Friday, March 16, 2007
Senate Rejects Dems Iraq Withdrawal Measure
In an ominous sign for the Democratic legislative campaign to end the war in Iraq, the Senate on Thursday rejected a resolution that would have required President Bush to begin withdrawing U.S. combat troops within 120 days after it was enacted.
Two Democrats joined one independent and all but one Republican to reject the measure, 50 to 48, marking the third time in the last six weeks that an antiwar resolution has foundered in the closely divided Senate. ...
The White House has repeatedly indicated that Bush would veto any measure that would restrict his ability to conduct the war. And Thursday, a spokeswoman touted the resolution's defeat and issued a warning to House Democrats pushing their own withdrawal plan.

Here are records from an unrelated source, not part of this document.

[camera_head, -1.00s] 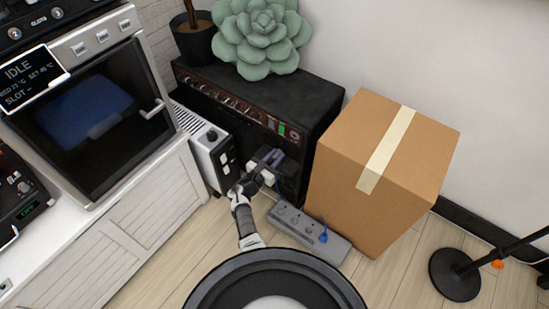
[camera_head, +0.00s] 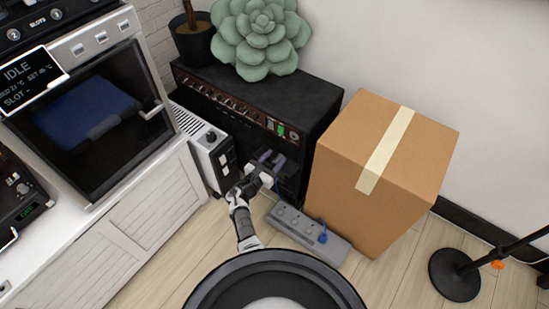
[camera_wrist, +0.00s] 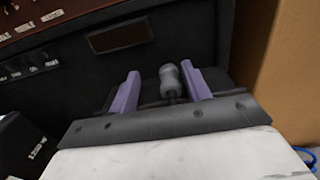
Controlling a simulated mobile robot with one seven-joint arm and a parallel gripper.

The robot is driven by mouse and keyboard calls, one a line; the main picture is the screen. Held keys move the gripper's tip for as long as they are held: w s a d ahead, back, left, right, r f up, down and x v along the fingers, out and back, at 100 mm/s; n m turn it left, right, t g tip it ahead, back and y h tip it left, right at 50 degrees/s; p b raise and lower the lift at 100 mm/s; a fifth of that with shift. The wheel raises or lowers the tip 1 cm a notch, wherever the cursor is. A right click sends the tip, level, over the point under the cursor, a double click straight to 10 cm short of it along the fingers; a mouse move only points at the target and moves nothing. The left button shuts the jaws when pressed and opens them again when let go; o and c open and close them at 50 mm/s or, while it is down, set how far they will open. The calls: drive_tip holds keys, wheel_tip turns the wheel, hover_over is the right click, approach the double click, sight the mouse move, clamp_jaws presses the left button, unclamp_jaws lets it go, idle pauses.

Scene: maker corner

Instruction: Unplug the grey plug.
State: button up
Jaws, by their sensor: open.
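My gripper (camera_head: 271,160) is open, low in front of the black amplifier (camera_head: 225,112). In the wrist view its two purple fingers (camera_wrist: 160,70) stand apart, with a small grey plug (camera_wrist: 170,80) between them, nearer the right finger. The plug is upright in the picture against the dark amplifier front. Its lower end is hidden behind the gripper's body. I cannot tell whether either finger touches it. In the head view the gripper hides the plug's place.
A grey power strip (camera_head: 290,222) with a blue plug (camera_head: 323,238) lies on the floor to the right. A cardboard box (camera_head: 345,200) stands close on the right, a white heater (camera_head: 208,150) on the left. A stand base (camera_head: 455,275) is at far right; the floor between is clear.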

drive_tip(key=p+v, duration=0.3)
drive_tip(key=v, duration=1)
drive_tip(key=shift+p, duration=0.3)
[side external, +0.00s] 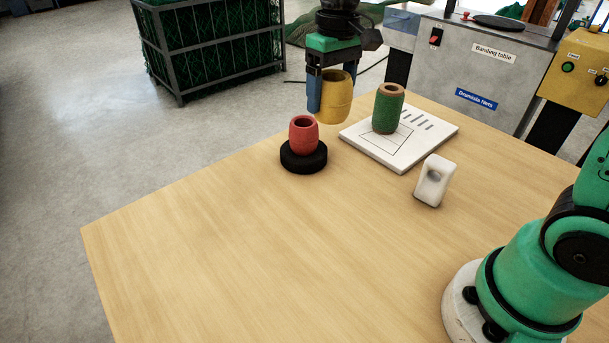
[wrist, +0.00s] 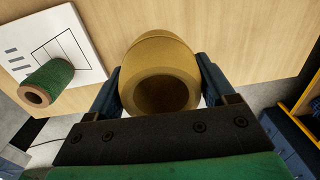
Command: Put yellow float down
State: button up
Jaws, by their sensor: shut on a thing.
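The yellow float (side external: 336,97) is a hollow barrel shape, held upright above the far edge of the table. My gripper (side external: 325,95) is shut on it. In the wrist view the float (wrist: 160,70) sits between the two blue fingers of my gripper (wrist: 160,88), its open end facing the camera. In the side view a finger hides part of its left side. It appears apart from the red float and the white board.
A red float (side external: 303,137) stands on a black ring (side external: 304,163) on the table. A white block (side external: 433,181) is nearer. The table's front left (side external: 200,250) is clear.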

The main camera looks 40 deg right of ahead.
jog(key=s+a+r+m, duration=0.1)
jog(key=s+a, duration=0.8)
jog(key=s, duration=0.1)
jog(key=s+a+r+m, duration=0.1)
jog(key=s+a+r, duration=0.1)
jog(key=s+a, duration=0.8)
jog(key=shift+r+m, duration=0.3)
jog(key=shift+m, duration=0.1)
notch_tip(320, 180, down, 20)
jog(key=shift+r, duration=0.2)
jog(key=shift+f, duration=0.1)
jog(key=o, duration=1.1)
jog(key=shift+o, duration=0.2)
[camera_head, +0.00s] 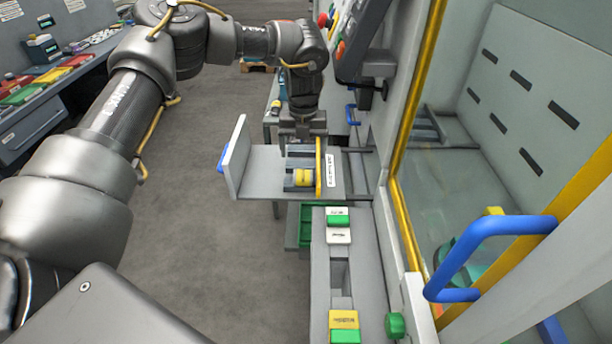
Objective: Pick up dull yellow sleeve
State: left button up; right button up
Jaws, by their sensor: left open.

The prospects that either the House or the Senate measure would will win final passage were always considered slim, given that the Senate legislation needed a so-called supermajority of 60 to advance. Even so, the White House issued forceful veto threats, sending a clear signal to Republicans where the president stood. The White House also worked behind the scenes this week to keep Republicans on board.
Two Democratic Senators, Ben Nelson of Nebraska and Mark Pryor of Arkansas, crossed party lines to oppose the withdrawal plan. Senator Joseph I. Lieberman, an independent and staunch supporter of Mr. Bush's Iraq policy, voted as expected with the Republicans. Senator John McCain, an Arizona Republican running for president, was campaigning in Iowa at the time of the vote.
Democrats asserted that the only alternative to their plan was endorsing, once again, the status quo in Iraq. In a debate steeped in anger and dismay, Senator Robert C. Byrd of West Virginia declared, "We were wrong to invade, we were wrong to think victory would be quick or easy, and we are wrong to stay on in occupation that earns us only hatred — with no end, no end, no end in sight."
Republicans declared that the resolution would be devastating to the American war effort, "like sending a memo to our enemy," or "giving notice to the other side of when we're going to depart," in the words of Mr. McConnell.